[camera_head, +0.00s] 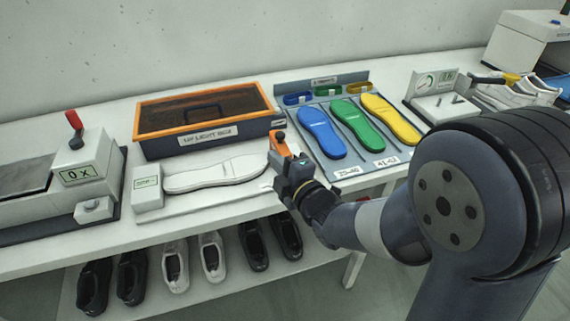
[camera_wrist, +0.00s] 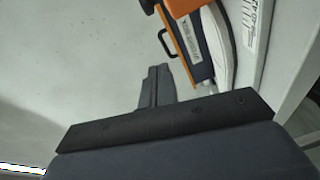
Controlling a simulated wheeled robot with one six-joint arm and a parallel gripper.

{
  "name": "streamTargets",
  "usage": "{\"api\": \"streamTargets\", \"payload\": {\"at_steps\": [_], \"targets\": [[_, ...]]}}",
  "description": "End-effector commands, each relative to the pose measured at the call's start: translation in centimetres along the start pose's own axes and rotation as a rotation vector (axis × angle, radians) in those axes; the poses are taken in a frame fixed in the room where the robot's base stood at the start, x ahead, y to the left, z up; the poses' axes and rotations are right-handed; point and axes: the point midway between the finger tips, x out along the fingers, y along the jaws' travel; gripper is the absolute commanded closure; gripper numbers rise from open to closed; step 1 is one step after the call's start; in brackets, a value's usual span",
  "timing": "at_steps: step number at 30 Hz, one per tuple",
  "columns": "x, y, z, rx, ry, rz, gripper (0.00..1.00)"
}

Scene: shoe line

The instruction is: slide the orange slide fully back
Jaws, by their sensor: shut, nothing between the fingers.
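The orange slide (camera_head: 278,141) is a small orange block with a dark part on top, near the front right corner of the light box. In the wrist view an orange piece with a dark knob, likely the same slide (camera_wrist: 184,7), is cut off by the top edge. My gripper (camera_head: 281,161) is shut and empty, right at the slide in the head view. I cannot tell whether they touch. In the wrist view the dark fingers (camera_wrist: 157,76) point up toward the box, apart from the orange piece. My gripper hides the slide's lower part in the head view.
The light box (camera_head: 206,138) has an orange-framed lid with a handle. A white insole (camera_head: 215,174) lies in front. Blue (camera_head: 321,132), green and yellow insoles lie on a tray to the right. A red-knobbed machine (camera_head: 82,160) stands left. Several shoes sit on the lower shelf (camera_head: 215,298).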

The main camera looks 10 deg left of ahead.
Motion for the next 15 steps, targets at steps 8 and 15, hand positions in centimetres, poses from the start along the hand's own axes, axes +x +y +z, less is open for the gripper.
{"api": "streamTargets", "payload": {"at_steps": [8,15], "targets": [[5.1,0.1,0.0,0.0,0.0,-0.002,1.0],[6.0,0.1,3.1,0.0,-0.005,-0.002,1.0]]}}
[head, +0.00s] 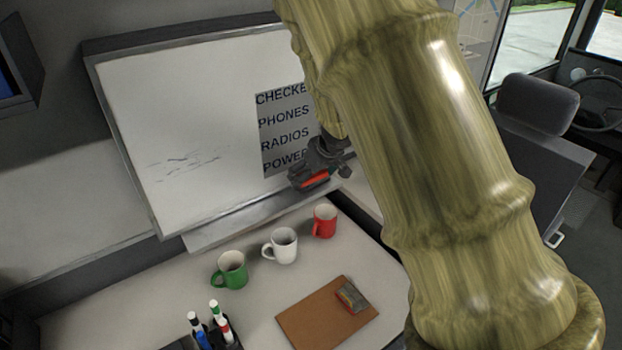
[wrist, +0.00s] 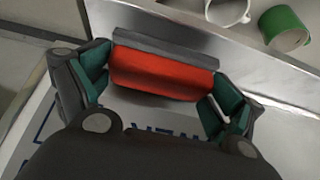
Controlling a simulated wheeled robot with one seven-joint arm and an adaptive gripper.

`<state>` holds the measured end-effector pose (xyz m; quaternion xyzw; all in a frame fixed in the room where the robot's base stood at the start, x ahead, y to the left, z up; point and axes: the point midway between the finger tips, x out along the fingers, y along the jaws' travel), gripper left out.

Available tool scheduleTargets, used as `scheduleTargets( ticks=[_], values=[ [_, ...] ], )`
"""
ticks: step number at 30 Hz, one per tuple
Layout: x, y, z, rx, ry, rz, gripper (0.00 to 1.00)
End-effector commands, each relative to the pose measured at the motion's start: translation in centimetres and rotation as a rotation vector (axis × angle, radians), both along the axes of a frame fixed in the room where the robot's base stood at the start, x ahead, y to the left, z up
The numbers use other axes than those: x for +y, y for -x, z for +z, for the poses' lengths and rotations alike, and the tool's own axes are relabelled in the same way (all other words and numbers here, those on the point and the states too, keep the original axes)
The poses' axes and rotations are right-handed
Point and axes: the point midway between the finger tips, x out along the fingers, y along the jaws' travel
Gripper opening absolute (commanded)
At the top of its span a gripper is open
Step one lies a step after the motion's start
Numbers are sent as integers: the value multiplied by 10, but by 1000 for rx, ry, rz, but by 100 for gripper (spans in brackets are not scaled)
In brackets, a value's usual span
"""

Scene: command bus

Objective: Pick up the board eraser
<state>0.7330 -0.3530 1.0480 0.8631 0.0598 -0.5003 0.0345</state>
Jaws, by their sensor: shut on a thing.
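The board eraser is red with a grey layer along one side. In the wrist view the eraser (wrist: 160,74) lies lengthwise between the two fingers of my gripper (wrist: 160,85), with a finger pad at each end. In the head view the eraser (head: 314,180) shows as a small red strip at my gripper (head: 318,170), by the lower right of the whiteboard (head: 190,110) and close to its ledge (head: 225,232). My gripper is shut on the eraser. I cannot tell whether the eraser still touches the ledge. My arm hides the area to the right of it.
On the table below stand a green mug (head: 232,271), a white mug (head: 281,246) and a red mug (head: 325,222). A brown clipboard (head: 310,318) lies in front of them. A black holder with markers (head: 215,330) stands front left. A seat (head: 537,108) is at the right.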

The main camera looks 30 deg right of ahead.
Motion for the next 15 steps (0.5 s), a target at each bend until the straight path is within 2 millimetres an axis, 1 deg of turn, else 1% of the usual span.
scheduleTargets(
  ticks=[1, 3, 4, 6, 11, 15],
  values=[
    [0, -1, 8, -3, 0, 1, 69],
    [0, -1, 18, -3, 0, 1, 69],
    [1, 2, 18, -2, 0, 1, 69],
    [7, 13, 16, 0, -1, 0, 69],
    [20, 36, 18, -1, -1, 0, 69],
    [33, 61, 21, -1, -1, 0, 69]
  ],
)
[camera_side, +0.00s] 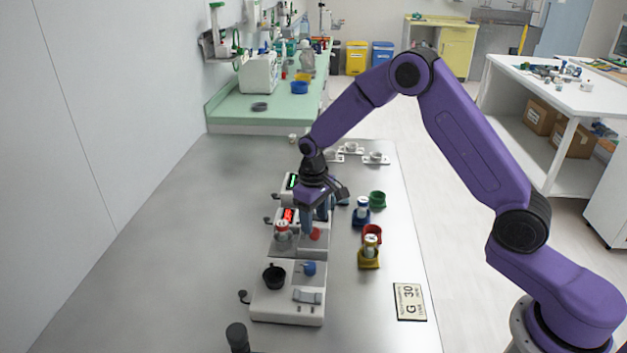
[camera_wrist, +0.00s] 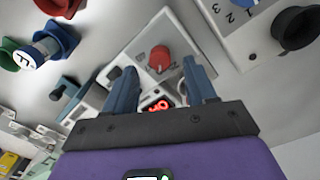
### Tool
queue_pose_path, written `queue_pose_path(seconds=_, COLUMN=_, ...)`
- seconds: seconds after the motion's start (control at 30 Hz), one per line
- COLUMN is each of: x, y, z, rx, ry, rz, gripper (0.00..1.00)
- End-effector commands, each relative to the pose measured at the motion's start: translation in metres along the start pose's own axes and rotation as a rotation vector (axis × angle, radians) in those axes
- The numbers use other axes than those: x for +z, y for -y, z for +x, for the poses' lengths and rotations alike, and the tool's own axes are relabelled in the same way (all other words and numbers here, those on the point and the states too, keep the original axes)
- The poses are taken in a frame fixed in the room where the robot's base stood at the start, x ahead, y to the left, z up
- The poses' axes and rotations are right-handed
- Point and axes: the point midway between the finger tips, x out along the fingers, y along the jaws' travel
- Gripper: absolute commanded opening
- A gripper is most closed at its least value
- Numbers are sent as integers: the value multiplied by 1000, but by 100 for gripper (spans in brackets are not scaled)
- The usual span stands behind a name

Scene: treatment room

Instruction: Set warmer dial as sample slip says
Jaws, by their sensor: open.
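The sample slip (camera_side: 410,301) lies on the table at the front right and reads "G 30" in large print. The middle device, which looks like the warmer, has a red dial (camera_side: 314,234) and a lit red display (camera_side: 288,215). In the wrist view, the red dial (camera_wrist: 160,58) and the red display (camera_wrist: 158,104) show between my fingers; the display's digits are tilted and hard to read. My gripper (camera_side: 314,222) is open above the dial, its fingers apart on either side in the wrist view (camera_wrist: 160,68). Contact with the dial cannot be told.
A front device (camera_side: 288,306) has a blue knob (camera_side: 309,268) and black cup (camera_side: 274,276). A device with a green display (camera_side: 292,181) stands behind. Labelled vials in a blue holder (camera_side: 362,217) and a yellow holder (camera_side: 369,262) stand right. The table's left side is clear.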

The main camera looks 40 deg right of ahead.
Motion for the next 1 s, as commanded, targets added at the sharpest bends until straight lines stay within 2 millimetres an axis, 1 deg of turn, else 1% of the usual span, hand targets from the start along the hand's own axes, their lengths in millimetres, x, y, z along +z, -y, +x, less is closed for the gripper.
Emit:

DIRECTIONS — Filter the records above for "main" and copy every matching line.

SOLUTION —
The main camera looks 10 deg left of ahead.
The main camera looks 30 deg right of ahead.
The main camera looks 40 deg right of ahead.

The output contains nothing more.